One day she was downtown in a large city, shopping. A short time after lunch she began to feel uncomfortable. Then she thought of something she had eaten that might have contained one of the ingredients she feared. And she began to feel much worse. With great difficulty she boarded a streetcar to go home. Then she thought, "This thing has troubled me for years. Right now I'm going to find out if God heals."
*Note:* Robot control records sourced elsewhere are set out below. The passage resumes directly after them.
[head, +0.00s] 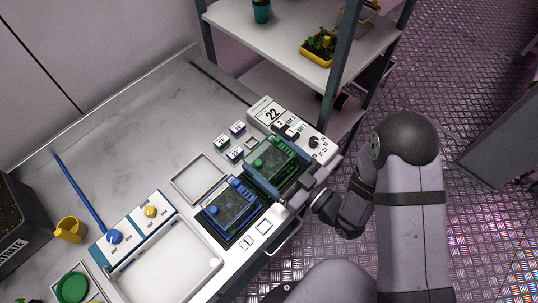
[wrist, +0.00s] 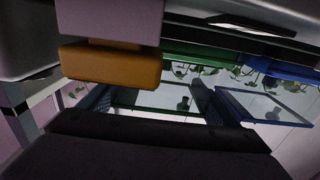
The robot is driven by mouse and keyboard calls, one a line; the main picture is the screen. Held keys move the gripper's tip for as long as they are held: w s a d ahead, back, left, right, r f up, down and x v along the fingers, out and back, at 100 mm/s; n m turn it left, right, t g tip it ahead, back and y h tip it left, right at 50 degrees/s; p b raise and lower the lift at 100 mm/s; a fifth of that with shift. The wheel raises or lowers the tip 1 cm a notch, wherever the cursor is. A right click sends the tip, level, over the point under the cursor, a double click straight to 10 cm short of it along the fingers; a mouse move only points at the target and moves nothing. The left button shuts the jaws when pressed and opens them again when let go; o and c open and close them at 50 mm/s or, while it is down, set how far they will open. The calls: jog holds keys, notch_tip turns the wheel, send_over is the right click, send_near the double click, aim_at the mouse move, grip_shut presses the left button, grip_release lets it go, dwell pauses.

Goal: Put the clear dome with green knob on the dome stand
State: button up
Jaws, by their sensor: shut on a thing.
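The clear dome with green knob (head: 268,152) is a see-through box at the bench's front edge, with green showing on and under it. My gripper (head: 278,168) reaches in from the right, its fingers on opposite sides of this dome, shut on it. I cannot tell whether the dome is clear of what lies beneath. In the wrist view, clear walls (wrist: 150,98) and a green strip (wrist: 205,55) show between the fingers. An empty white square frame (head: 199,178) lies to the dome's left; I cannot tell whether it is the dome stand.
A similar clear box with blue parts (head: 229,204) stands close to the lower left. Small dark-topped blocks (head: 222,142) and a card marked 22 (head: 267,112) lie behind. A white tray (head: 172,262) and yellow cup (head: 70,230) are left. Shelves (head: 283,38) rise behind.

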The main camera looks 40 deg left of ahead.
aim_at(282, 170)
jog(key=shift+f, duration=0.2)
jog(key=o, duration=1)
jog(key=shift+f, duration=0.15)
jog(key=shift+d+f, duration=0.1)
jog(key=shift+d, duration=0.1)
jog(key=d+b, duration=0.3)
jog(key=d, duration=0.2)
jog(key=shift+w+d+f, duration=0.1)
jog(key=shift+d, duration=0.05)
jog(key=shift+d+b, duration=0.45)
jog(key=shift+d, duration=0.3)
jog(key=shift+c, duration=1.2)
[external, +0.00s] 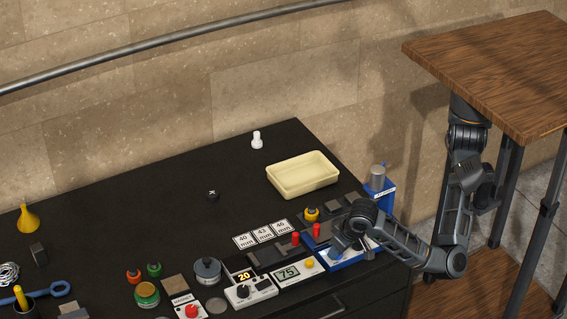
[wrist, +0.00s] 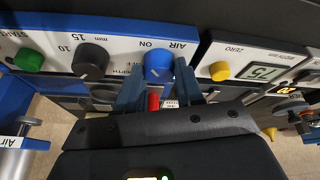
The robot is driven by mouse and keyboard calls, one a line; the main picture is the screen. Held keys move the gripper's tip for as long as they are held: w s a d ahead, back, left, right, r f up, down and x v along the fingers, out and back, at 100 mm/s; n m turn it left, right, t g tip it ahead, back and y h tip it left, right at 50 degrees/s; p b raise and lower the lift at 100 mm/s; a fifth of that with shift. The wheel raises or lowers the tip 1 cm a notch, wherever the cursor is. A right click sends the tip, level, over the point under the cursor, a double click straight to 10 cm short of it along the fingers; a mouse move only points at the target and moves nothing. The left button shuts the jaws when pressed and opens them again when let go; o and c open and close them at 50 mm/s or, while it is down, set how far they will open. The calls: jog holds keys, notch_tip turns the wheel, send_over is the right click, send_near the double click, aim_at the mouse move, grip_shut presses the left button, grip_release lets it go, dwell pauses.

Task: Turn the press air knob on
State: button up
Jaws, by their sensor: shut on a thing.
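The blue air knob (wrist: 158,64) sits on the white press panel (wrist: 120,43), under the upside-down words AIR and ON in the wrist view. My gripper (wrist: 160,76) has one finger on each side of the knob and is shut on it. In the external view my gripper (external: 343,246) is at the blue-and-white press (external: 349,261) near the table's front edge. The knob is hidden there by my gripper. A white pointer line shows on the knob's edge in the wrist view.
On the same panel are a black knob (wrist: 90,61) and a green button (wrist: 29,60). A gauge with a yellow button (wrist: 220,71) stands beside the press. Red-topped pieces (external: 316,230) and a cream tray (external: 303,175) are close by. The table's back middle is mostly clear.

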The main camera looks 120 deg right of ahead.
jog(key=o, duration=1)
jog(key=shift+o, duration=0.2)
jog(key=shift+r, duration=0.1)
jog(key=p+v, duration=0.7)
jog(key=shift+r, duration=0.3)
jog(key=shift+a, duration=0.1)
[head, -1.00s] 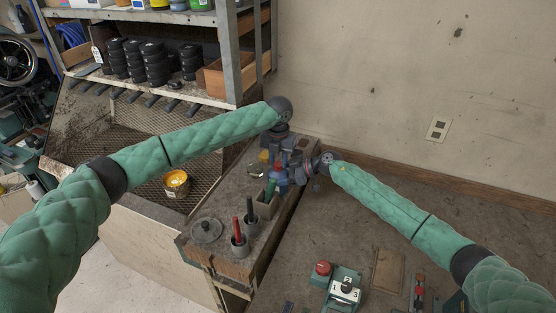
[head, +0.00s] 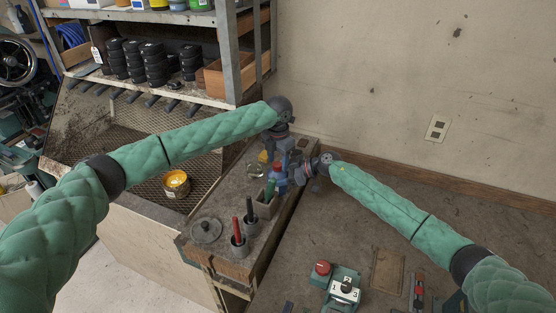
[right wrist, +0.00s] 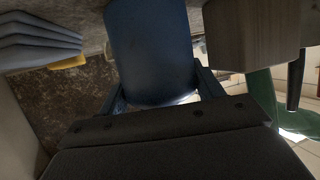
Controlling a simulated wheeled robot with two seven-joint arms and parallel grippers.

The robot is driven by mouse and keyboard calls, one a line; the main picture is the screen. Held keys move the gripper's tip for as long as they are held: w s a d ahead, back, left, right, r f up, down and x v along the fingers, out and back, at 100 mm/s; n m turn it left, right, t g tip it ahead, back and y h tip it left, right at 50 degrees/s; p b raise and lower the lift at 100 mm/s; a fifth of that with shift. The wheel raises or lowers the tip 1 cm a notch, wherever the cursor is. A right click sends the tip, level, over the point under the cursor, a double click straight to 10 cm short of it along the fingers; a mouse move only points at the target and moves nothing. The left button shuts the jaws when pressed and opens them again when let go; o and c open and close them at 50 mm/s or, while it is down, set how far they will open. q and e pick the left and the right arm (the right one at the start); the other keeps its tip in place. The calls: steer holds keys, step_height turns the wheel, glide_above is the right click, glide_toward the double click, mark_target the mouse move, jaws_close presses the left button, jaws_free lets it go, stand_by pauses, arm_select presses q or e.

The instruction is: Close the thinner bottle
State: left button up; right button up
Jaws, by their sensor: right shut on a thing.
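The blue thinner bottle (head: 281,180) stands at the back of the narrow wooden bench, small in the head view. Something red (head: 278,166) shows at its top; I cannot tell whether it is seated. My right gripper (head: 296,177) reaches it from the right. In the right wrist view the dark blue bottle body (right wrist: 150,50) fills the space between my right fingers, which are shut on it. My left gripper (head: 283,150) points down just behind and above the bottle. It is too small and crowded to tell whether it is open or shut.
A wooden holder with a green-handled tool (head: 270,190) stands just in front of the bottle. Cups with a red handle (head: 236,229) and a black handle (head: 249,210), and a round grey lid (head: 206,230), are nearer. A yellow item (head: 263,156) is close behind. The wall lies beyond.

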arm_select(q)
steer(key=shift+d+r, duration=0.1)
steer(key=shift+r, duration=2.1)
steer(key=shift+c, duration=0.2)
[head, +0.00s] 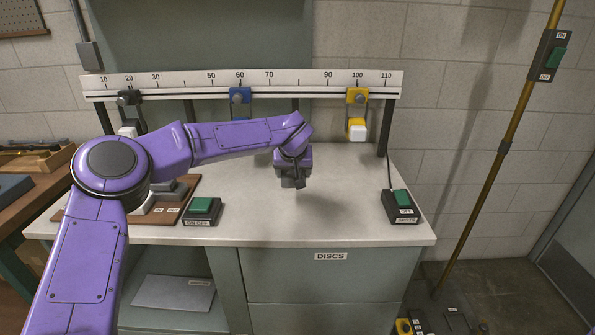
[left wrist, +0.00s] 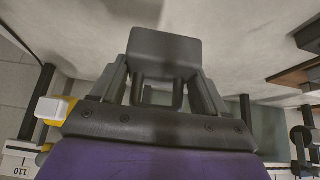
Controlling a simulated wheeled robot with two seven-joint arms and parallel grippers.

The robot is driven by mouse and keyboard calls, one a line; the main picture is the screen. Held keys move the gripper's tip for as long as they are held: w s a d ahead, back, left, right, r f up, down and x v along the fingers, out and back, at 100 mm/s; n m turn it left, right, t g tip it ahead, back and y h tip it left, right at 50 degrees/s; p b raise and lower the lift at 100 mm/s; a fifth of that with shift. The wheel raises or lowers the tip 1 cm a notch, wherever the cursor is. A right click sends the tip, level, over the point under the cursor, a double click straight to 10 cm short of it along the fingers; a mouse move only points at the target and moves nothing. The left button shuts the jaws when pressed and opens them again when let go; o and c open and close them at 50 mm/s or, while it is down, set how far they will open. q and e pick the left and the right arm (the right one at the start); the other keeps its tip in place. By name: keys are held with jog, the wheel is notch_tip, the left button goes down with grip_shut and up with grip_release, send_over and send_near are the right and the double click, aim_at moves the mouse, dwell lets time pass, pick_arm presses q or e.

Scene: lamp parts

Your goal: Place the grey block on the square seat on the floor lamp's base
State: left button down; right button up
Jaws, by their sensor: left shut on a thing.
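My left gripper (head: 292,181) hangs over the middle of the pale worktop, pointing down. In the left wrist view its fingers (left wrist: 165,92) are shut on the grey block (left wrist: 166,48), a squarish piece with rounded corners. In the head view the block is hard to tell from the dark fingers. The floor lamp's brass pole (head: 499,160) stands at the right, beyond the worktop. Small dark and yellow parts (head: 404,326) show on the floor near its foot, cut off by the bottom edge. I cannot make out the square seat. My right gripper is not in view.
A numbered rail (head: 245,84) with blue (head: 240,96) and yellow (head: 357,96) clamps runs along the worktop's back. Green-topped switch boxes stand at left (head: 203,211) and right (head: 400,205). Worktop (head: 330,220) between them is clear. A wooden bench (head: 35,190) stands at far left.

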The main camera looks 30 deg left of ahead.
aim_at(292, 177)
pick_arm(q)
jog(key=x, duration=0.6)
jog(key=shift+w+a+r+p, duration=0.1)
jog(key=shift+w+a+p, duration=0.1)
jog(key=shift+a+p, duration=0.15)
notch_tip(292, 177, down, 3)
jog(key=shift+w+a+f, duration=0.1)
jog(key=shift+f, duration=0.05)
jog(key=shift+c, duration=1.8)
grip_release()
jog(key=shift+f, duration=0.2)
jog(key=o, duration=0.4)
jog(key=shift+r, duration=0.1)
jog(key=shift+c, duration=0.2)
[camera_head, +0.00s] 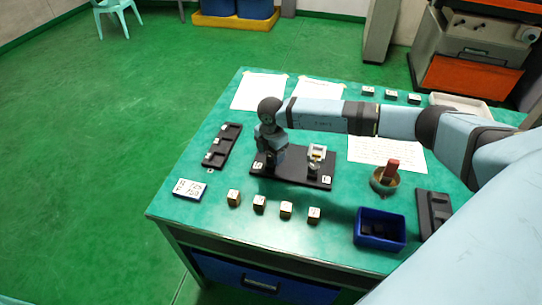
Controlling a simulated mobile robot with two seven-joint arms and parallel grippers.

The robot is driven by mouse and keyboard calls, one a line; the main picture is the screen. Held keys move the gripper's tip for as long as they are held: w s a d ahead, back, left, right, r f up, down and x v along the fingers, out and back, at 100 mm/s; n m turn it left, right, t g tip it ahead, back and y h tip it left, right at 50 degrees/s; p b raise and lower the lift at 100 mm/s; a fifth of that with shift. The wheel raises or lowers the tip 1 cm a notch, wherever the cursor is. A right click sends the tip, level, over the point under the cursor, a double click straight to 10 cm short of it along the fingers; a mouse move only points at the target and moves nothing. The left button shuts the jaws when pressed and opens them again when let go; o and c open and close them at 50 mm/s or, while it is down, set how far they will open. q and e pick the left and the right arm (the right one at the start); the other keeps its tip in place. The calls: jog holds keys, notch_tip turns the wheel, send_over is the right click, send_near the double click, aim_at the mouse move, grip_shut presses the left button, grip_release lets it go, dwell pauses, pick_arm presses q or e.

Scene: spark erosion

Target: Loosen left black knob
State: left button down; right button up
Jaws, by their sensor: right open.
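A black base plate (294,178) lies near the middle of the green table. On its right part stands a small light-coloured fixture (316,154) with a dark lower part. My right arm reaches in from the right, and my right gripper (268,167) points down over the left part of the plate. The gripper is open, and its fingers are small and dark against the plate. The left black knob cannot be made out; the gripper and wrist cover that area. Whether the fingers touch anything there cannot be told. My left gripper is not in view.
A black tray (216,158) and a white labelled block (190,188) lie left of the plate. Several small cubes (259,203) line the front. A blue bin (380,225), a round bowl (378,185) with a red item, and another black tray (436,205) are on the right.

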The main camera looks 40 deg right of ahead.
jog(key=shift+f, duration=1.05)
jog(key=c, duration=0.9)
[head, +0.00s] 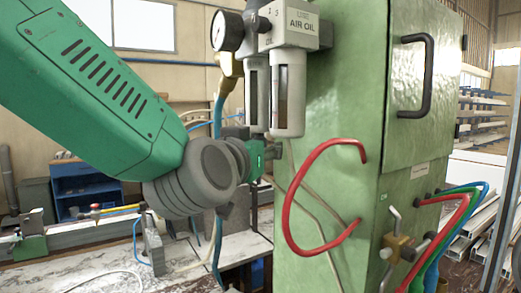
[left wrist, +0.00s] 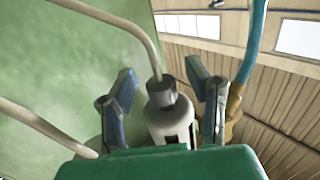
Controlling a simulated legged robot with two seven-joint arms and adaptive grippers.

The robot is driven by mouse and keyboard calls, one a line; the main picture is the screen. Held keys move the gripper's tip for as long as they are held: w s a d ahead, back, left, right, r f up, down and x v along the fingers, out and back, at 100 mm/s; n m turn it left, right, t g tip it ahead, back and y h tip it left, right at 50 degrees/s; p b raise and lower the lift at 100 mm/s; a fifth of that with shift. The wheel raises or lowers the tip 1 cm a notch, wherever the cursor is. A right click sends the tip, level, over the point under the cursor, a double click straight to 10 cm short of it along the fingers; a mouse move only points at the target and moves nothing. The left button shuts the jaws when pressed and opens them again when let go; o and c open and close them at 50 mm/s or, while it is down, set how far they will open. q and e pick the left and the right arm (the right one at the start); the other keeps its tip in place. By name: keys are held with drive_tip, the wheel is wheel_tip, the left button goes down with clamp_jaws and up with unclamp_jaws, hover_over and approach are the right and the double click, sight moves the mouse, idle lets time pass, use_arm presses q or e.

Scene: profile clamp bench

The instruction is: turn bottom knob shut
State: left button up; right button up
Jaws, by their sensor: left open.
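The air oil unit (head: 289,85) is fixed to the green cabinet, with two hanging bowls and a round gauge (head: 228,31). In the left wrist view, a grey bottom knob (left wrist: 161,93) sits on the end of a pale bowl (left wrist: 172,126), with a thin tube running from it. My left gripper (left wrist: 164,106) is open, one finger on each side of the knob and bowl, with visible gaps. In the head view, my left gripper (head: 262,153) is just below the bowls; its fingers are mostly hidden and the knob cannot be made out. My right gripper is not in view.
The green cabinet (head: 330,190) stands close to the right of my left gripper. A red hose (head: 290,215) loops from its face. Thin beige tubes hang beside the gripper. A brass valve (head: 400,248) with coloured hoses sits lower right. A blue hose (left wrist: 252,45) runs by the right finger.

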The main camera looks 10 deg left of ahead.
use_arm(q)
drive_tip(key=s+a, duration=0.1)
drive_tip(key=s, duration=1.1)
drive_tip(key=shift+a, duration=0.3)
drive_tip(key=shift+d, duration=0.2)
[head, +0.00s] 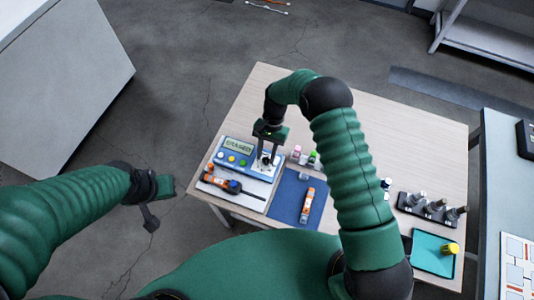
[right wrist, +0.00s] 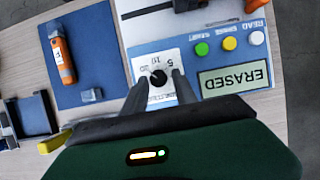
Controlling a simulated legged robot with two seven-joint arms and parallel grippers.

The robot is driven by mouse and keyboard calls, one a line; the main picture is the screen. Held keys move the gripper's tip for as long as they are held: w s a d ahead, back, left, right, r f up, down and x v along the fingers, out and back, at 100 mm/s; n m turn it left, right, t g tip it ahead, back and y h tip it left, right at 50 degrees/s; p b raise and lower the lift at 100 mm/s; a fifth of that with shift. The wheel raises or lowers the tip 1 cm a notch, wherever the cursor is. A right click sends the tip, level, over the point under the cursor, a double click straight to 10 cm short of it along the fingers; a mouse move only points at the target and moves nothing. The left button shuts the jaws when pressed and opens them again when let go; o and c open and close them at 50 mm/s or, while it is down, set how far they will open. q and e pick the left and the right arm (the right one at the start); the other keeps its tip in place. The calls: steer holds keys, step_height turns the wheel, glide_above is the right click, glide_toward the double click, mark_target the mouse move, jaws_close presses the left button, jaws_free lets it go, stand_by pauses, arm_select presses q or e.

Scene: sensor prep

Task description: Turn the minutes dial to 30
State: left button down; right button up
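The minutes dial is a small black knob (right wrist: 158,77) on a white numbered plate (right wrist: 170,58), on a blue and white device (head: 221,156). The device's display (right wrist: 233,80) reads ERASED, upside down in the right wrist view. My right gripper (head: 267,154) reaches down over the dial. In the right wrist view its two fingers (right wrist: 160,88) stand apart on either side of the knob, with white plate visible between them, so it looks open. The knob's exact setting is too small to read. My left gripper (head: 149,210) hangs left of the table, away from the device; its opening is unclear.
White, yellow and green buttons (right wrist: 229,43) sit beside the display. An orange device (head: 307,205) lies on a blue mat (head: 288,187). Small bottles (head: 311,158) stand behind the mat. A black holder (head: 418,207) and teal tray (head: 427,258) are at right. The table's back (head: 400,120) is clear.

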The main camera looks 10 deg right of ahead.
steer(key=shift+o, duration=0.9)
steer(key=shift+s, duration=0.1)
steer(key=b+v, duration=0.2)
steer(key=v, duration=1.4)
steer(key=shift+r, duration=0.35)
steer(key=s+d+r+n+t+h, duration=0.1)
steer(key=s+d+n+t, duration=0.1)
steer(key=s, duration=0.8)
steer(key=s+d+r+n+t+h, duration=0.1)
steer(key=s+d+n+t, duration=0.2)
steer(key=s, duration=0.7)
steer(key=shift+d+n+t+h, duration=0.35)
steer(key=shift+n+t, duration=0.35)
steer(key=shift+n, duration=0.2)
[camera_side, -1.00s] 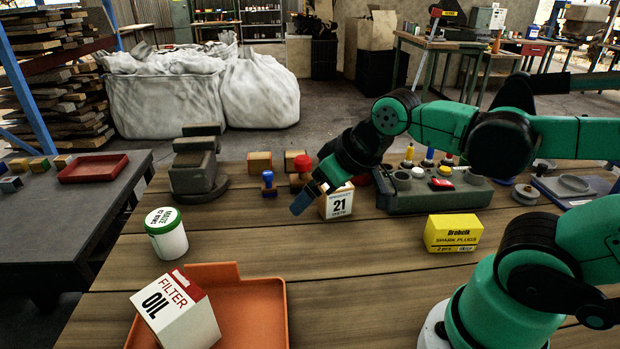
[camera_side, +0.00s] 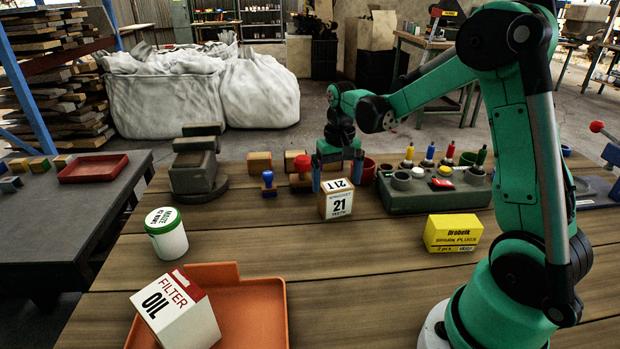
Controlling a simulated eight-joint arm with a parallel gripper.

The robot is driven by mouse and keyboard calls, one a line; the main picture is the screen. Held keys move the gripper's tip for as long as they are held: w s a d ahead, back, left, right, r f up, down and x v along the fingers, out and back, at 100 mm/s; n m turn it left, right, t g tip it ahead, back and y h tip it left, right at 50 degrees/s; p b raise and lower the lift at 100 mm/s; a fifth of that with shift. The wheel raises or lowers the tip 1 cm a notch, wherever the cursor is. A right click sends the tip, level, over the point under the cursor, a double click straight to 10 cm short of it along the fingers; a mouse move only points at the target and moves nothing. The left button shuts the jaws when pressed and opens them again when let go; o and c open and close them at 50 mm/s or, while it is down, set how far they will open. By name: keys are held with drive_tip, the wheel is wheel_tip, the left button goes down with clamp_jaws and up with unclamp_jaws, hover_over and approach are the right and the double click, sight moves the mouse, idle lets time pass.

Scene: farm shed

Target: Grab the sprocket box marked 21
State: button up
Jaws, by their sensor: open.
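The sprocket box (camera_side: 339,206) is a small cardboard-coloured box with a white label reading 21 on its front and 21T on its top. It stands upright on the wooden bench. My gripper (camera_side: 338,182) points down just above and behind the box, with its blue fingers apart, one to each side of the box's upper part. The fingers look level with the box top, but I cannot tell whether they touch it. Nothing is seen lifted.
A grey-green holder with coloured-capped tools (camera_side: 429,192) stands close on the right. A yellow spark plug box (camera_side: 453,233), an orange tray (camera_side: 262,300) holding an oil filter box (camera_side: 178,312), and a white tub (camera_side: 167,240) stand nearer. A blue-knobbed stamp (camera_side: 268,184) is left of the box.

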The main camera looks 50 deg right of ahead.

The only thing she could think of at the time was the Lord's Prayer. Most of you will remember that when Jesus' disciples asked him how to pray, he gave them this prayer. Since it is pertinent to our discussion, let me read it from the Gospel of Matthew in the New Testament (6:9-13): "Our Father which art in heaven, Hallowed be thy name. Thy kingdom come. Thy will be done in earth, as it is in heaven. Give us this day our daily bread. And forgive us our debts, as we forgive our debtors. And lead us not into temptation, but deliver us from evil: For thine is the kingdom, and the power, and the glory, for ever. Amen." My friend spent the half-hour trip home thinking about each of these verses. The last one meant the most to her — "For thine is the kingdom, and the power, and the glory, for ever."
She had been studying Christian Science long enough to be aware of the spiritual interpretation of the Lord's Prayer, which appears in "Science and Health with Key to the Scriptures" by Mary Baker Eddy. The Discoverer and Founder of Christian Science gives the spiritual interpretation of this final verse of the prayer in these words: "For God is infinite, all-power, all Life, Truth, Love, over all, and All" (p. 17). My friend was struck by the difference between this and the ideas about God she had long been familiar with. For years she had respected the concept of a good God who had good intentions toward her and others. But He hadn't always seemed to be at the right place at the right time. Now she found in the Lord's Prayer a larger thought of God — "all-power, . . . over all, and All."
The earlier parts of the prayer had brought out that God is wholly good. His provision of daily bread, His forgiveness, all emphasized this goodness. "Why," she thought, "God is good and is the only power there is!" At this point all fear and discomfort left her. The first of the two facts I mentioned earlier had become clear to her, that God, good, is the only power. To her this meant that evil has no power. She was convinced that nothing really had any power to harm her and found that she could eat any kind of food without harmful results.
More important, even the tendency to be afraid was replaced by her assurance of the power of good. This assurance of God's goodness and power ever afterward strongly characterized her thought and actions throughout her long and active life.
Let's examine more of this change in my friend's thinking. She had been afraid because she had had a firm conviction of the power of evil. This conviction had persisted for years, even though she believed in God. Like many of us, she had grown up believing in a God who was supposed to know and perpetuate both good and evil.
She had come to believe that God could actually permit and support the presence and activity of evil. This concept of a limited, partly evil God was her trouble. The only source of good she knew of was not entirely good. She had believed that God's power was divided between good and evil. So with no pure Principle of good to rely upon, she had every reason to be afraid.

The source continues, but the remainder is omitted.